Business is changing, and marketing is no different. Our trade has long been deemed a creative discipline, one in which soft skills ruled and liberal arts graduates made hay whilst writing copy, designing brochures or drafting emails.
But marketing, at its most effective, is now a technical role. Simply understanding advertising auctions, plus producing a creative guaranteed to engage an audience, is a quest for performance to conversion, and then optimizing on those results. Conventional marketing now is really all about using tools — analytics to optimize user flows, click tracking to understand user behavior, and so on.
But the change doesn’t stop there. We now have reams of data at our fingertips with which to perform far more analysis. Instead of launching a product campaign based solely off of some research and competitive analysis, we can now test market segments, analyze results and optimize for conversions early on.
This is where learning to speak the language is about more than simply knowing your way around AdWords. The biggest emerging trend that I see is marketing can have a much bigger role in product development — and that means conversing with, understanding and often leading engineers and developers.
When a company builds a new product or service, it is essential there is a good product-market fit. Building a product without adequately testing the market is the road to waste, so understanding the competitive landscape and diving deep to identify the pain points that should inform a product solution … these are the tasks that are to be fulfilled by modern marketing.

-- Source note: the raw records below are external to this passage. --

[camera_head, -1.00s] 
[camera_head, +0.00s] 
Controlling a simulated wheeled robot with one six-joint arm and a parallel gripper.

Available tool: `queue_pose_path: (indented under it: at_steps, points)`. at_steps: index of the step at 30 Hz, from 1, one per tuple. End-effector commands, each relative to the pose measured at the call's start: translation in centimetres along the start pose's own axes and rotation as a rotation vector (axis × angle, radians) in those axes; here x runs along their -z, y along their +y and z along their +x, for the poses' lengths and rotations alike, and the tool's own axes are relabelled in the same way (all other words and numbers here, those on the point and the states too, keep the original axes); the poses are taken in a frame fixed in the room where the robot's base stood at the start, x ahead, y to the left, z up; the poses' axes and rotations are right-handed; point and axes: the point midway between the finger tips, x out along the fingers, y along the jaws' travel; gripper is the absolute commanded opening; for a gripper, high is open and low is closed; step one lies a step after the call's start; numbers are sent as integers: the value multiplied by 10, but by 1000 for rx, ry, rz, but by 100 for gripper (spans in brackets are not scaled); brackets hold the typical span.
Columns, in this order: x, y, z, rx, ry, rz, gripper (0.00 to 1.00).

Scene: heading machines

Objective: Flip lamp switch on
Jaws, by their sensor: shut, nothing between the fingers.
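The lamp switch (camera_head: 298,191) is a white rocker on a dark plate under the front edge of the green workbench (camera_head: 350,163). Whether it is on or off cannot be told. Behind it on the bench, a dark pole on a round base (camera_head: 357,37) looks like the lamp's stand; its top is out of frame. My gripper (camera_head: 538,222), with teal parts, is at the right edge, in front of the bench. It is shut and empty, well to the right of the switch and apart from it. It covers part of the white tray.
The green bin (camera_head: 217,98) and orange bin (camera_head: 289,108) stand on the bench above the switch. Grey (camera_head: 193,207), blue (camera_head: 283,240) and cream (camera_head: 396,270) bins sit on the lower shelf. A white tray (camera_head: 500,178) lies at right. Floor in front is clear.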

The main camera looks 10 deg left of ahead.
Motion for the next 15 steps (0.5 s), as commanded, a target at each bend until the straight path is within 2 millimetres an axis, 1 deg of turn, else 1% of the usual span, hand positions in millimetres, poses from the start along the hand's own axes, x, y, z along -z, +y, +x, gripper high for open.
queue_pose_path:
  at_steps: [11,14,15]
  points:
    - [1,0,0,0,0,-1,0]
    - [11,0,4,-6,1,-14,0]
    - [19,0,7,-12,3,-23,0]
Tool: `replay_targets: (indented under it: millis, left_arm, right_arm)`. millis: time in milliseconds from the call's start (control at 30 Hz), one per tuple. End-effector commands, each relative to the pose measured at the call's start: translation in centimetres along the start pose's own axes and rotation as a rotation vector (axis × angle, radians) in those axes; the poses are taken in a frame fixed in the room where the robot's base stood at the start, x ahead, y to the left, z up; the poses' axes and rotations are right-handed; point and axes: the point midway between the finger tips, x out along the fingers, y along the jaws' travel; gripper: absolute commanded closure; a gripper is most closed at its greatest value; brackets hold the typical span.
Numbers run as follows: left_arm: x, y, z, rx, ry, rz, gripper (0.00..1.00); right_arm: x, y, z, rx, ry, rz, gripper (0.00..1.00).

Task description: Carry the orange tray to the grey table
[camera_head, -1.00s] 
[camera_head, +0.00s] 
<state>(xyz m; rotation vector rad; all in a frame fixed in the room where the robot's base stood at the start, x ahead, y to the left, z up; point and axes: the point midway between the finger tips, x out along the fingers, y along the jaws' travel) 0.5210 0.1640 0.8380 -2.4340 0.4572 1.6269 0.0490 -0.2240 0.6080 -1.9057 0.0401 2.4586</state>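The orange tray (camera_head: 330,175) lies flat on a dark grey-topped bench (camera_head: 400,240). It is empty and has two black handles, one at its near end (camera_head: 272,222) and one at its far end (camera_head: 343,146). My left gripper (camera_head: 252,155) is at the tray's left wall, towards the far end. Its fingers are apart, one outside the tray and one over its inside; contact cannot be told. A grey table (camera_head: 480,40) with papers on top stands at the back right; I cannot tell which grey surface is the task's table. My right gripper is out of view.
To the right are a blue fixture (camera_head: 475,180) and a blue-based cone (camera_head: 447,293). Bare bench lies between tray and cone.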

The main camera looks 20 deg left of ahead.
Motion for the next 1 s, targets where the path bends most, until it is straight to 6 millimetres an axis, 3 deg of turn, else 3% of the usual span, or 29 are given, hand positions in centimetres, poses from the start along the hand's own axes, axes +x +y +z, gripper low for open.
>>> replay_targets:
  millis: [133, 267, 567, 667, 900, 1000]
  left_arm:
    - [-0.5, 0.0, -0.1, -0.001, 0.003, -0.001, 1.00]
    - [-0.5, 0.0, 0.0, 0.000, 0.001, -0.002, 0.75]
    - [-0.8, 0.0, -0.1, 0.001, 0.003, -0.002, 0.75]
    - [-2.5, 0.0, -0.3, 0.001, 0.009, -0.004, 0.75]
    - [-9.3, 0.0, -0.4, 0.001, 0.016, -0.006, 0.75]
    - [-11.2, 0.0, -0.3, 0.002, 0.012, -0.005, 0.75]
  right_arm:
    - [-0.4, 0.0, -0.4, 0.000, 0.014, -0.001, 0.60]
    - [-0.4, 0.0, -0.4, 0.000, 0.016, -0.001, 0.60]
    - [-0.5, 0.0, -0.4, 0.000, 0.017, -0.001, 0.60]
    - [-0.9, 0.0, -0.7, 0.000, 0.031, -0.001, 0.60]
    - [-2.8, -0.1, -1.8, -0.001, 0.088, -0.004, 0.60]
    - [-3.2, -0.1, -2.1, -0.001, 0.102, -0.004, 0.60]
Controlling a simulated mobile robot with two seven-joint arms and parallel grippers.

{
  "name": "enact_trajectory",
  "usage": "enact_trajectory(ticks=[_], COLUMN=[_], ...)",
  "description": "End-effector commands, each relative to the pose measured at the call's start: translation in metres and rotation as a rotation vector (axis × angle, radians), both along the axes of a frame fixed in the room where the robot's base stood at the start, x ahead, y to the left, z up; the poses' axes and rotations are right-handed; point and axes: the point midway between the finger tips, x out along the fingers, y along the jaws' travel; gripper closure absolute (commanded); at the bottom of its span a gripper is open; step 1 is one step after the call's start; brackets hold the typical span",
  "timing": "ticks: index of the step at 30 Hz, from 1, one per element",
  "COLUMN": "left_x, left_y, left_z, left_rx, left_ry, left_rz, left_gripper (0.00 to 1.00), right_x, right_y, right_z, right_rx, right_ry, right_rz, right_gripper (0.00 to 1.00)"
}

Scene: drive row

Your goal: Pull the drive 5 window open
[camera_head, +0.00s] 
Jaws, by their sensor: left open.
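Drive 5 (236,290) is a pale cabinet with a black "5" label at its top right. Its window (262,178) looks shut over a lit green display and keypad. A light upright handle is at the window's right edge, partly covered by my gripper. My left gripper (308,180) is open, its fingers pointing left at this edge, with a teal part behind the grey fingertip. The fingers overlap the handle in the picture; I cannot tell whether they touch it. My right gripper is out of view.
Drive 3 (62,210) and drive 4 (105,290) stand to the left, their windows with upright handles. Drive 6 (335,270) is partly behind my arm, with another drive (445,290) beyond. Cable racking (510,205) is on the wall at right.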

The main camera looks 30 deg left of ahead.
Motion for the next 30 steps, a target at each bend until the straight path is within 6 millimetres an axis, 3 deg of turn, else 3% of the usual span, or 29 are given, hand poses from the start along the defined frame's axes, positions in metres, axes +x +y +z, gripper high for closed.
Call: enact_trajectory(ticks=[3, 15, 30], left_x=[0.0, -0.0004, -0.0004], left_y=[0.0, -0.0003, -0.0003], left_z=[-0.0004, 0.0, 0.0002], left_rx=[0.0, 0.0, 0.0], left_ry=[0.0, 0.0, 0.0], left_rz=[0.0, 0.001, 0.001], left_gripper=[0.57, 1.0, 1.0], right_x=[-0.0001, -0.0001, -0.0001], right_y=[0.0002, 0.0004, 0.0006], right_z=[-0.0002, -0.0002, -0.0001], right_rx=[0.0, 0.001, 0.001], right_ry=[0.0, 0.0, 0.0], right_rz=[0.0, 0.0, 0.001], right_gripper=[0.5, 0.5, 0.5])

This is an inversion of the way many of us commonly think of the practice. Until now, marketers have been handed a finished product and compelled to use creativity, to communicate word of its existence far and wide. Developers have ruled the roost, confident in the provenance of their product.
But marketing a product that doesn’t fit an actual customer need is a waste of time and money — all the creative communication in the world won’t seal the deal.
It is a problem that can be obviated by collecting and analyzing data before a product launches, as well as mid-flight, so that you have time to optimize or pivot before you begin.
This is why marketing must move up its own funnel, if you will. In short, why the marketer must walk, talk and think more like an engineer.
Informing product development decisions with marketing-grade certainty means being in engineering meetings, sitting beside developers, informing their roadmap and having the knowledge required to make the recommendations that light the way to necessary iteration. And it means fighting for your role as the evidential basis on which those decisions are taken.
Marketers have come a long way, and the role will continue to evolve. Attendance in these early stages of product development, before the product needs to be sold, offers up a more informed view of its offering.